__THE TASK__. In your copy, leave out the pictures; write out all the data exactly.

__TASK DATA__.
****************************************

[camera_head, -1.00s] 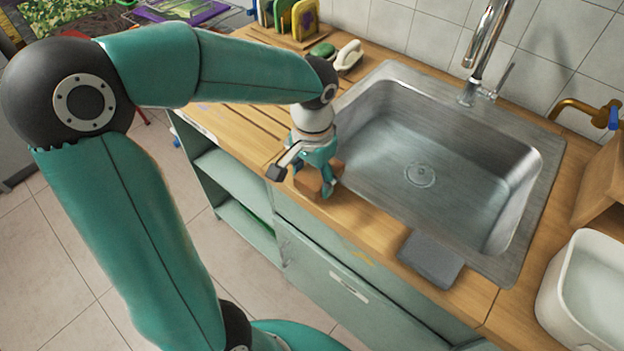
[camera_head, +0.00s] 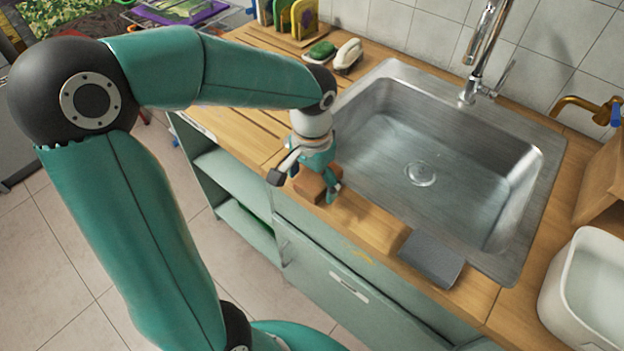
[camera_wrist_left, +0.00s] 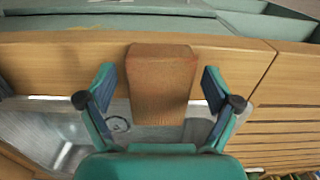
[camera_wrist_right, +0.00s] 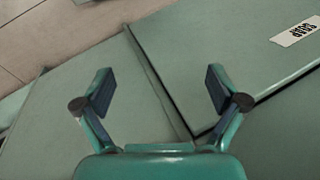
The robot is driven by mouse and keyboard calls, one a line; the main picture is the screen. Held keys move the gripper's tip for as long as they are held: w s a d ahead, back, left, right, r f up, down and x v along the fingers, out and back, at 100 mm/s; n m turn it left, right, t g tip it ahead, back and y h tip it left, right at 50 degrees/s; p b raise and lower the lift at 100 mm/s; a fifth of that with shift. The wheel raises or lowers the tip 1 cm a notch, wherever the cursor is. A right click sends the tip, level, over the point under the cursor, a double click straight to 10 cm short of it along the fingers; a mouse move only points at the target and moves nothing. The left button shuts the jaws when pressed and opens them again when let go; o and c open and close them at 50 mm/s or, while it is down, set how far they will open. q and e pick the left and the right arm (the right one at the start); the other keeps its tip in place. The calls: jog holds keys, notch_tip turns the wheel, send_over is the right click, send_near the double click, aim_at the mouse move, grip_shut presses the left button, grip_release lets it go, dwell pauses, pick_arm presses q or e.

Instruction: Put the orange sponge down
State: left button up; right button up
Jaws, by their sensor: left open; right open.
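The orange sponge (camera_head: 312,184) is a brownish-orange block on the wooden counter strip at the front left of the sink. In the left wrist view the sponge (camera_wrist_left: 161,80) lies between the two open fingers, with a gap on each side. My left gripper (camera_head: 308,183) is open above and around it. The same gripper (camera_wrist_left: 160,85) shows both fingers apart in its own wrist view. My right gripper (camera_wrist_right: 160,90) is open and empty, in front of green cabinet panels; it is not in the head view.
The steel sink (camera_head: 520,235) lies right of the sponge. A grey block (camera_head: 431,259) lies on the counter's front edge. A white tub (camera_head: 553,290) stands at the right. A green-topped sponge (camera_head: 321,50) and a white brush (camera_head: 348,55) lie behind the sink's left corner.

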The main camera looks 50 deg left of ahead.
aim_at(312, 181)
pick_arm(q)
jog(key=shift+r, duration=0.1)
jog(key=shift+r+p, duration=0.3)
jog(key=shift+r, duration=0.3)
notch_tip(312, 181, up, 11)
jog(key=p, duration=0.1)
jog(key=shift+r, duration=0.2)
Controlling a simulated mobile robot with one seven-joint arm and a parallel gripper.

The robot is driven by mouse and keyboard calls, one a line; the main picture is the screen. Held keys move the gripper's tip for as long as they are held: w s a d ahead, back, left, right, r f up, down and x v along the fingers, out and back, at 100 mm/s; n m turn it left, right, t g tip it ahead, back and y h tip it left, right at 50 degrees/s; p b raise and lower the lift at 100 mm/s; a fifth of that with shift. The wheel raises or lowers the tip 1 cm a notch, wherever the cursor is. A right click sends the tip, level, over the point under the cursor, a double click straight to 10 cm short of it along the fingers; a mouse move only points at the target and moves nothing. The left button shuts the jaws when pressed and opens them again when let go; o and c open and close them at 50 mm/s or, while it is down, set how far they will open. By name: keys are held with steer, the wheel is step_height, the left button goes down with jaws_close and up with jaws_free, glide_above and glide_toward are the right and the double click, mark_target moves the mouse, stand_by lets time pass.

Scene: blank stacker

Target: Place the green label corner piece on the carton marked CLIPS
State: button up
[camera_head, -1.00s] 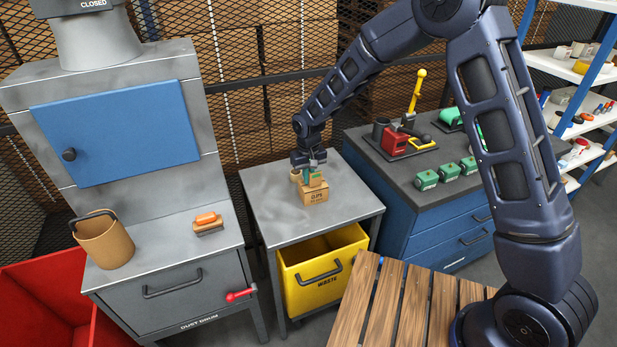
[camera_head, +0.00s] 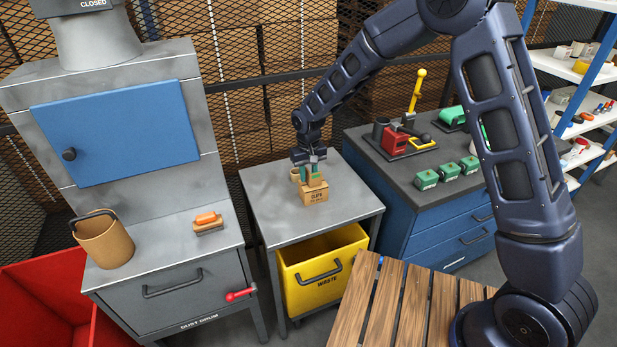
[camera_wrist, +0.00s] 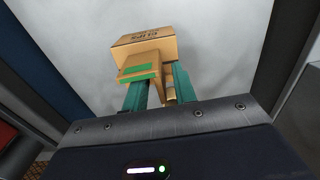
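The carton marked CLIPS (camera_head: 313,196) stands on the grey table; its printed top also shows in the wrist view (camera_wrist: 143,43). The corner piece, brown card with a green label (camera_wrist: 139,70), is between the teal fingers of my gripper (camera_wrist: 160,90). It overlaps the carton's near edge in the wrist view; whether it touches the carton I cannot tell. In the head view my gripper (camera_head: 311,168) points down just above the carton, and the corner piece is small and partly covered by the fingers. My gripper looks shut on it.
A small tan round object (camera_head: 295,175) stands left of the carton. The grey table (camera_head: 276,215) is otherwise mostly bare. A yellow WASTE bin (camera_head: 322,272) sits below it. A blue cabinet (camera_head: 425,238) with green boxes and tools stands to the right, a dust drum unit (camera_head: 185,300) to the left.

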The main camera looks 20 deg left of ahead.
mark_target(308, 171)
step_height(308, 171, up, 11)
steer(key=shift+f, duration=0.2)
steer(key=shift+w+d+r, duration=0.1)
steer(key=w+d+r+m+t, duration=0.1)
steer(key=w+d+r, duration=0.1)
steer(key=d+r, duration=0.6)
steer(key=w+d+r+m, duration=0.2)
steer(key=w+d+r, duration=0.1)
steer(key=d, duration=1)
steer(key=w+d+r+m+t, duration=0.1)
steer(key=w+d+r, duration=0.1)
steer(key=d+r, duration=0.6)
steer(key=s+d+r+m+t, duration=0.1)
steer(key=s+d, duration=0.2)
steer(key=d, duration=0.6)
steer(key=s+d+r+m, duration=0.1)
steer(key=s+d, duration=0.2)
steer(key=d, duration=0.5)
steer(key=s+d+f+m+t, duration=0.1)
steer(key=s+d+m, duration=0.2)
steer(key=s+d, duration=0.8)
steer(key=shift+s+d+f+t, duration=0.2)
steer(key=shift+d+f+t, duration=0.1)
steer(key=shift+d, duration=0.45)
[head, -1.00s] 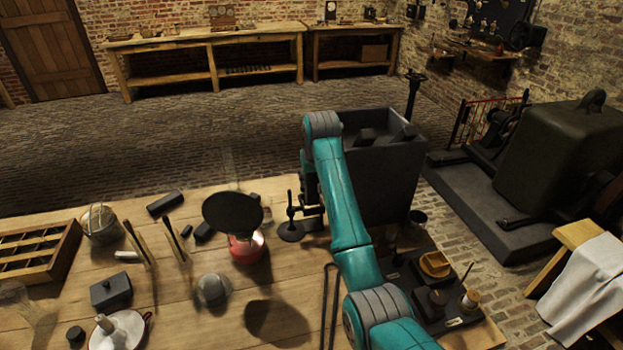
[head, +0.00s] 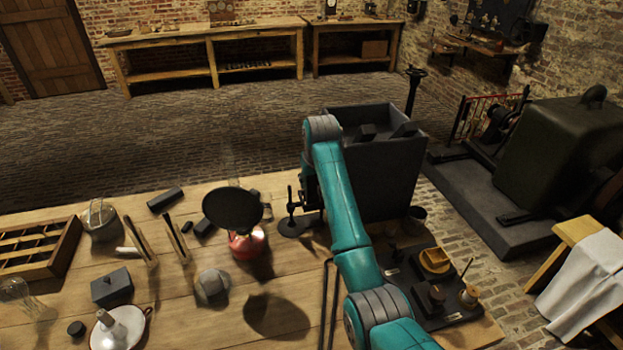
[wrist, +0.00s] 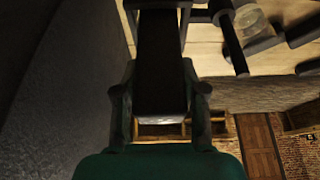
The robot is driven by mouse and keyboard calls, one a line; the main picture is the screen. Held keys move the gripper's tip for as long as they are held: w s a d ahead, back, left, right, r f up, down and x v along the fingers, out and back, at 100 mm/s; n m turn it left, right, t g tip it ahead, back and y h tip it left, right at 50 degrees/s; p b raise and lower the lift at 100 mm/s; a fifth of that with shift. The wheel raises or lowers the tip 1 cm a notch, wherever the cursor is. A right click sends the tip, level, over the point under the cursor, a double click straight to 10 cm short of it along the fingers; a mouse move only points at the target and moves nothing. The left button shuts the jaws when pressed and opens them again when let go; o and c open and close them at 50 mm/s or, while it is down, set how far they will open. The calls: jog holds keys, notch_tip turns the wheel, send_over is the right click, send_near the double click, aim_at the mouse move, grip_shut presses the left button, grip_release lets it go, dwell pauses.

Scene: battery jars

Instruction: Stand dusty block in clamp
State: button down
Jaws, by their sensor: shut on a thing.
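My gripper (wrist: 160,103) is shut on a long dark block (wrist: 160,62), the dusty block, in the wrist view. A finger shows on either side of the block, and its far end reaches the top of the picture. Dark bars of a frame (wrist: 186,14) show beside that far end; I cannot tell whether they touch it. A black stand with an upright post and round base, which may be the clamp, (head: 291,213) stands at the bench's back edge in the head view. Its post also shows in the wrist view (wrist: 232,45). My arm hides the gripper and block in the head view.
A large grey tank (head: 385,180) stands close behind my arm. A red lamp with a black disc shade (head: 232,208) is left of the stand. Dark blocks (head: 165,199) lie farther left. A black tray (head: 440,310) with small pots is at right.

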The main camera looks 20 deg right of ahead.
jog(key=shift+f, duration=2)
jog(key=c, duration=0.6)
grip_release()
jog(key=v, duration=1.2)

****************************************

__EXERCISE ANSWER__.
[camera_head, -1.00s] 
[camera_head, +0.00s] 
[camera_wrist_left, +0.00s] 
[camera_wrist_right, +0.00s] 
The robot is driven by mouse and keyboard calls, one a line; the main picture is the screen. Held keys move the gripper's tip for as long as they are held: w s a d ahead, back, left, right, r f up, down and x v along the fingers, out and back, at 100 mm/s; n m turn it left, right, t g tip it ahead, back and y h tip it left, right at 50 degrees/s; p b raise and lower the lift at 100 mm/s; a fifth of that with shift. The wheel raises or lowers the tip 1 cm a notch, wherever the cursor is. A right click sends the tip, level, over the point under the cursor, a double click straight to 10 cm short of it along the fingers; a mouse move only points at the target and moves nothing. The left button shuts the jaws when pressed and opens them again when let go; o and c open and close them at 50 mm/s or, while it is down, set how far they will open. q and e pick the left and the right arm (the right one at the start); the other keeps its tip in place. The calls: jog holds keys, notch_tip turns the wheel, send_over is the right click, send_near the double click, aim_at the mouse move, grip_shut presses the left button, grip_release lets it go, dwell pauses, pick_arm presses q or e.

Instruction: Put the orange sponge down
State: left button up; right button up
Jaws, by their sensor: left open; right open.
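The orange sponge (camera_head: 312,184) is a brownish-orange block on the wooden counter strip at the front left of the sink. In the left wrist view the sponge (camera_wrist_left: 161,80) lies between the two open fingers, with a gap on each side. My left gripper (camera_head: 308,183) is open above and around it. The same gripper (camera_wrist_left: 160,85) shows both fingers apart in its own wrist view. My right gripper (camera_wrist_right: 160,90) is open and empty, in front of green cabinet panels; it is not in the head view.
The steel sink (camera_head: 520,235) lies right of the sponge. A grey block (camera_head: 431,259) lies on the counter's front edge. A white tub (camera_head: 553,290) stands at the right. A green-topped sponge (camera_head: 321,50) and a white brush (camera_head: 348,55) lie behind the sink's left corner.

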The main camera looks 50 deg left of ahead.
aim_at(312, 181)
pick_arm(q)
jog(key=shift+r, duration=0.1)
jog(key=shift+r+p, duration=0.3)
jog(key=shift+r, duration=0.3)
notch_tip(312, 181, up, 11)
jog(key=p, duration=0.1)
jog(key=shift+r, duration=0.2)
Controlling a simulated mobile robot with one seven-joint arm and a parallel gripper.

The robot is driven by mouse and keyboard calls, one a line; the main picture is the screen. Held keys move the gripper's tip for as long as they are held: w s a d ahead, back, left, right, r f up, down and x v along the fingers, out and back, at 100 mm/s; n m turn it left, right, t g tip it ahead, back and y h tip it left, right at 50 degrees/s; p b raise and lower the lift at 100 mm/s; a fifth of that with shift. The wheel raises or lowers the tip 1 cm a notch, wherever the cursor is. A right click sends the tip, level, over the point under the cursor, a double click straight to 10 cm short of it along the fingers; a mouse move only points at the target and moves nothing. The left button shuts the jaws when pressed and opens them again when let go; o and c open and close them at 50 mm/s or, while it is down, set how far they will open. By name: keys are held with steer, the wheel is step_height, the left button goes down with jaws_close and up with jaws_free, glide_above and glide_toward are the right and the double click, mark_target moves the mouse, stand_by lets time pass.

Scene: blank stacker

Target: Place the green label corner piece on the carton marked CLIPS
State: button up
[camera_head, -1.00s] 
[camera_head, +0.00s] 
[camera_wrist, +0.00s] 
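The carton marked CLIPS (camera_head: 313,196) stands on the grey table; its printed top also shows in the wrist view (camera_wrist: 143,43). The corner piece, brown card with a green label (camera_wrist: 139,70), is between the teal fingers of my gripper (camera_wrist: 160,90). It overlaps the carton's near edge in the wrist view; whether it touches the carton I cannot tell. In the head view my gripper (camera_head: 311,168) points down just above the carton, and the corner piece is small and partly covered by the fingers. My gripper looks shut on it.
A small tan round object (camera_head: 295,175) stands left of the carton. The grey table (camera_head: 276,215) is otherwise mostly bare. A yellow WASTE bin (camera_head: 322,272) sits below it. A blue cabinet (camera_head: 425,238) with green boxes and tools stands to the right, a dust drum unit (camera_head: 185,300) to the left.

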The main camera looks 20 deg left of ahead.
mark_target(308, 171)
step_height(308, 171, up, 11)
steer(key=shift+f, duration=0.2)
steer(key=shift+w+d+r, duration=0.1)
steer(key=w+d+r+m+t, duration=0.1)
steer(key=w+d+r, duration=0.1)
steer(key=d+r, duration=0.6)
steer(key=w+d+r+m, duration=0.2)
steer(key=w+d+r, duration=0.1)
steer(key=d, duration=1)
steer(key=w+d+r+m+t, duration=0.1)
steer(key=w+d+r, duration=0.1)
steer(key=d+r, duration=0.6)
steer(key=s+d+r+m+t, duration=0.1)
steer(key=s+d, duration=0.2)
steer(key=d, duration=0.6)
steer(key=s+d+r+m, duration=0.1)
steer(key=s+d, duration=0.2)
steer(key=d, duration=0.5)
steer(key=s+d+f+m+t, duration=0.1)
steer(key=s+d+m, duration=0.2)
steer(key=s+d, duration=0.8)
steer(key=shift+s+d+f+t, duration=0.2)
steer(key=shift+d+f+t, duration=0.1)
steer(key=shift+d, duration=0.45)
[head, -1.00s] 
[head, +0.00s] 
[wrist, +0.00s] 
The robot is driven by mouse and keyboard calls, one a line; the main picture is the screen. Held keys move the gripper's tip for as long as they are held: w s a d ahead, back, left, right, r f up, down and x v along the fingers, out and back, at 100 mm/s; n m turn it left, right, t g tip it ahead, back and y h tip it left, right at 50 degrees/s; p b raise and lower the lift at 100 mm/s; a fifth of that with shift. The wheel raises or lowers the tip 1 cm a notch, wherever the cursor is. A right click sends the tip, level, over the point under the cursor, a double click straight to 10 cm short of it along the fingers; a mouse move only points at the target and moves nothing. The left button shuts the jaws when pressed and opens them again when let go; o and c open and close them at 50 mm/s or, while it is down, set how far they will open. The calls: jog holds keys, notch_tip turns the wheel, send_over is the right click, send_near the double click, aim_at the mouse move, grip_shut presses the left button, grip_release lets it go, dwell pauses.

Scene: battery jars

Instruction: Stand dusty block in clamp
State: button down
Jaws, by their sensor: shut on a thing.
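My gripper (wrist: 160,103) is shut on a long dark block (wrist: 160,62), the dusty block, in the wrist view. A finger shows on either side of the block, and its far end reaches the top of the picture. Dark bars of a frame (wrist: 186,14) show beside that far end; I cannot tell whether they touch it. A black stand with an upright post and round base, which may be the clamp, (head: 291,213) stands at the bench's back edge in the head view. Its post also shows in the wrist view (wrist: 232,45). My arm hides the gripper and block in the head view.
A large grey tank (head: 385,180) stands close behind my arm. A red lamp with a black disc shade (head: 232,208) is left of the stand. Dark blocks (head: 165,199) lie farther left. A black tray (head: 440,310) with small pots is at right.

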The main camera looks 20 deg right of ahead.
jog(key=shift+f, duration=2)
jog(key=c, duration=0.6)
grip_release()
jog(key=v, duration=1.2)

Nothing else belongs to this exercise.